When we first started talking about this issue’s theme, I compiled in my mind a cluster of associations and ideas that emerged from granary: plenitude, agriculture, resources, food, slow steady movement. A series of images: red barns, tall silos, highways tracing vast low hills for hundreds of miles. Amber waves of grain, but real. The thematics of granary always had a light source: the sun low on the horizon, high in the day, burnishing morning dew, reddening into night. I liked this issue, felt soothed before it existed by its fat, solid promise.

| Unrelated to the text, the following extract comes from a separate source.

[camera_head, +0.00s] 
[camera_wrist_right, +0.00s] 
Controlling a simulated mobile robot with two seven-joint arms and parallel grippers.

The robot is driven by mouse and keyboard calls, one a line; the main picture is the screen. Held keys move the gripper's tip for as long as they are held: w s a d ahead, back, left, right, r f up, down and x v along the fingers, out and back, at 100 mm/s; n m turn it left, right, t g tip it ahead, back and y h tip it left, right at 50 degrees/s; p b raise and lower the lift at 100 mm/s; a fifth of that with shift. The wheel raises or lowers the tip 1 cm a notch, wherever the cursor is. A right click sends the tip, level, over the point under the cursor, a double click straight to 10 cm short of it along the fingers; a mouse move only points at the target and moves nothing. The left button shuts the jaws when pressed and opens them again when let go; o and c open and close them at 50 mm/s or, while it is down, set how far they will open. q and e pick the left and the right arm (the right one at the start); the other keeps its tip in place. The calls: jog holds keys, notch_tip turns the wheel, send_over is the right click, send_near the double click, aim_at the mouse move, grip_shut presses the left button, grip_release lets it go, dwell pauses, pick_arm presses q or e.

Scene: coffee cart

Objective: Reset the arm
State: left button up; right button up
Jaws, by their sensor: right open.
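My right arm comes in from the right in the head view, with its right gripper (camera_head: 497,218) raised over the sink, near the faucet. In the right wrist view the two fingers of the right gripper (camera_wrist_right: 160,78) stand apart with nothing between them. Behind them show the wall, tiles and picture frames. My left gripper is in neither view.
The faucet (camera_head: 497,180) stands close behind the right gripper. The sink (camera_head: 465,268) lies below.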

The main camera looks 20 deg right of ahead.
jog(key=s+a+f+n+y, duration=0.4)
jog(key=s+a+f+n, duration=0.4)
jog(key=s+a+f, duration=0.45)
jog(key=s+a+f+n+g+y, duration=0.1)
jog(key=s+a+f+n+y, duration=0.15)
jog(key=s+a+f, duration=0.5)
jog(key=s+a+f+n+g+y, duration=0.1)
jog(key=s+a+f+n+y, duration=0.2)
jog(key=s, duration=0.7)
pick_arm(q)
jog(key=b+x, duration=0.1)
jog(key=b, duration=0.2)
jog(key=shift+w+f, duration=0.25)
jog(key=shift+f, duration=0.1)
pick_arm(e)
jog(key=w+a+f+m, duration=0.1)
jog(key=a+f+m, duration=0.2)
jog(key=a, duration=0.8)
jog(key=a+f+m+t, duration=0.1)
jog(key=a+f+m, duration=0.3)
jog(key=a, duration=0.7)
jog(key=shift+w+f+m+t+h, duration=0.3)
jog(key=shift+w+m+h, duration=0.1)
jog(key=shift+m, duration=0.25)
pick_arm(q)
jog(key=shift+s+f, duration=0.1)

Reading through it now, well over a year later, all the pieces put together, I am not soothed but instead a little scared of this issue of TLR, which has (as they all do) grown into its own fully formed organic creature. It is exquisitely intense. Menacing, unselfconscious, vulnerable, and brave. The issue is more about borders and boundaries, hazy expanses and limitlessness than it had been when it was just a brainstormed list in my mind . . . Land has that kind of power; it forces you to move through it. It insists on direction. To explore, cultivate, fence off, save, declare sovereign or appropriate. Granary follows land necessarily, as grain follows seeds. In fact, you have to plant, grow, and harvest long before you need a storehouse. But once you’ve put all your grain into your granary—whether a silo, clay hut, or burlap bag—it’s the container for all you have planted, grown, harvested. It’s land, land’s potential, and fruit held in a box. No wonder it’s bursting.
There are granaries all over the world, made from every kind of building material, in all shapes and sizes, grand and modest. There are ancient granaries, paleolithic granaries, granary ruins you can visit along the Silk Road that look like sand castles after the tide has come in. Granaries often have a raised floor, or are themselves elevated from the ground on stilts. Ironically, you can’t pile the product of the earth onto the earth or it will get wet, rot, mold, become infested. Our vessel, bursting with suggestion, history, geography, potential, is also suspended.
I was re-reading my very favorite Italo Calvino book, The Baron in the Trees, as we were finishing up this issue of TLR, reading it aloud, actually, to my teenage son while we were marooned in an exam room waiting to see a doctor—I thought it was the perfect way to pass the time. He thought it was epic humiliation. Of course, the whole point of The Baron in the Trees is escape. Escaping in the first instance parental humiliation (and everything that extends from that): the young baron doesn’t want to eat snails for dinner and rather than be forced, he climbs out the window into the trees, where he stays, forever. To me, Calvino’s baron is the symbolic inverse of our granary. We contain our precious grains, our crops, up off the land they came from—all suggestion, practicality, and oddly sacramental. And the uncontained boy, living off (up above) the land, a rebel and a purist, and oddly sacramental.